Peu à peu, des outils sont venus aider au maintien de la discipline. Je me souviens coller sur le mur devant mon bureau une lettre de l’alphabet pour chaque jour où les vingt minutes avait été faites et devoir repartir du A à chaque jour manqué (jamais pu atteindre le Z). Puis découverte de la technique Pomodoro : travailler fort, prendre un vrai repos, se remettre au boulot. Un simple minuteur pour faire cuire les œufs suffit mais j’utilise depuis novembre 2017 une application dont les archives et les diverses statistiques me permettent de mesurer le chemin parcouru. Questionnement sur l’issue de mes études si j’avais eu connaissance de cette méthode à l’époque.

Puis est arrivé le confinement et ses longues journées vierges.
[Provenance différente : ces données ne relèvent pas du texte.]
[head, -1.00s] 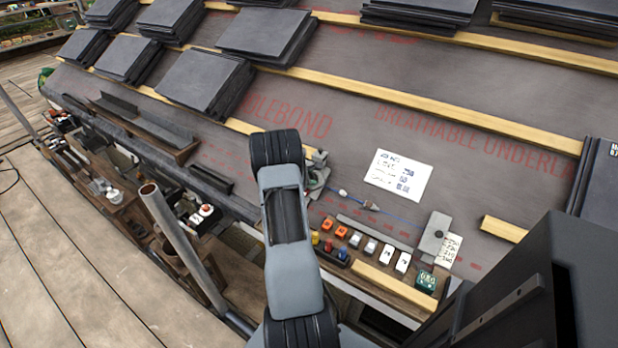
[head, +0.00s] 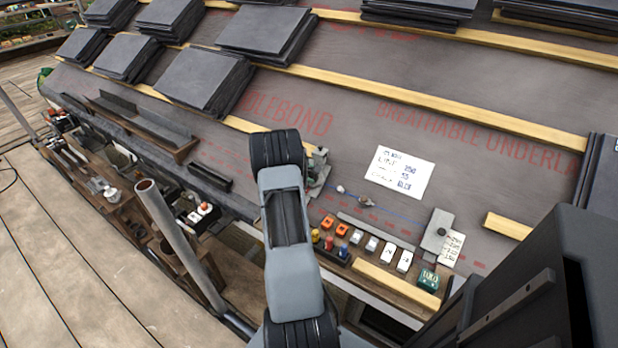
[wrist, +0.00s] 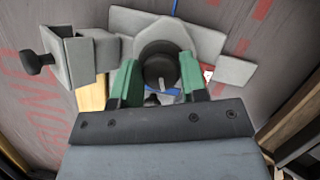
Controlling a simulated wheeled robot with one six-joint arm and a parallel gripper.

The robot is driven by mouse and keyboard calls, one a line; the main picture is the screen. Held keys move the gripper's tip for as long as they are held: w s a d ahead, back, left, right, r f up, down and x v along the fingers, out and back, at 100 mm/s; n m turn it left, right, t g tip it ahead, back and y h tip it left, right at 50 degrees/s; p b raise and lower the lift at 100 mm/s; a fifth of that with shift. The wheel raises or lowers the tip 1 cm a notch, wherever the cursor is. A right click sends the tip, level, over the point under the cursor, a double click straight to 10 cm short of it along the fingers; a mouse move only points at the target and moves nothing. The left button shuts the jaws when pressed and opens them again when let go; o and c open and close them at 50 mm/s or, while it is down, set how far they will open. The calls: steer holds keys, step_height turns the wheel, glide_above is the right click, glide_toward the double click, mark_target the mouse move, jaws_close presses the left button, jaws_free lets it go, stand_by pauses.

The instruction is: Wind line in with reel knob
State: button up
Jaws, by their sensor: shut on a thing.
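In the wrist view my gripper (wrist: 159,75) has its two green fingers on either side of a round black knob (wrist: 160,69), shut on it. The knob sits in front of a grey ring-shaped reel (wrist: 154,43) on a flat grey mount. In the head view my arm hides most of the reel, and only a grey edge (head: 318,163) shows to the right of it. A thin blue line (head: 400,216) runs from there to the right across the underlay. A small white piece (head: 341,189) and a brownish piece (head: 366,201) lie along it.
A grey clamp with a black screw knob (wrist: 38,63) stands left of the reel. A grey plate block (head: 437,232) is at the line's right end. Small coloured items and a handwritten sheet (head: 400,173) lie nearby. Slate stacks (head: 204,79) and battens cover the slope above.

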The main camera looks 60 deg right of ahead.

Le travail abattu pendant cette période, littéraire, sportif, d’apprentissage a été un tournant décisif. Beaucoup de mal depuis à accepter que la vie quotidienne, sociale ou professionnelle m’empêche de m’astreindre autant que je le voudrais à ce qui me remue en dedans. Envie de faire entrer la littérature au cœur de mon temps.
Aujourd’hui les plages d’écriture durent jusqu’à trois fois une heure, toujours sous la contrainte d’un minuteur et d’autres activités sont également régies par le compte à rebours : lecture, prises de notes, joutes administratives, sport, ménage… La joie issue de la rigueur ; tailler ses journées au cordeau. L’écriture et ses astreintes m’ont fait découvrir une définition du travail que je n’arrivais pas à trouver dans mon métier. Depuis que le chronomètre tourne à rebours j’ai l’impression d’avancer.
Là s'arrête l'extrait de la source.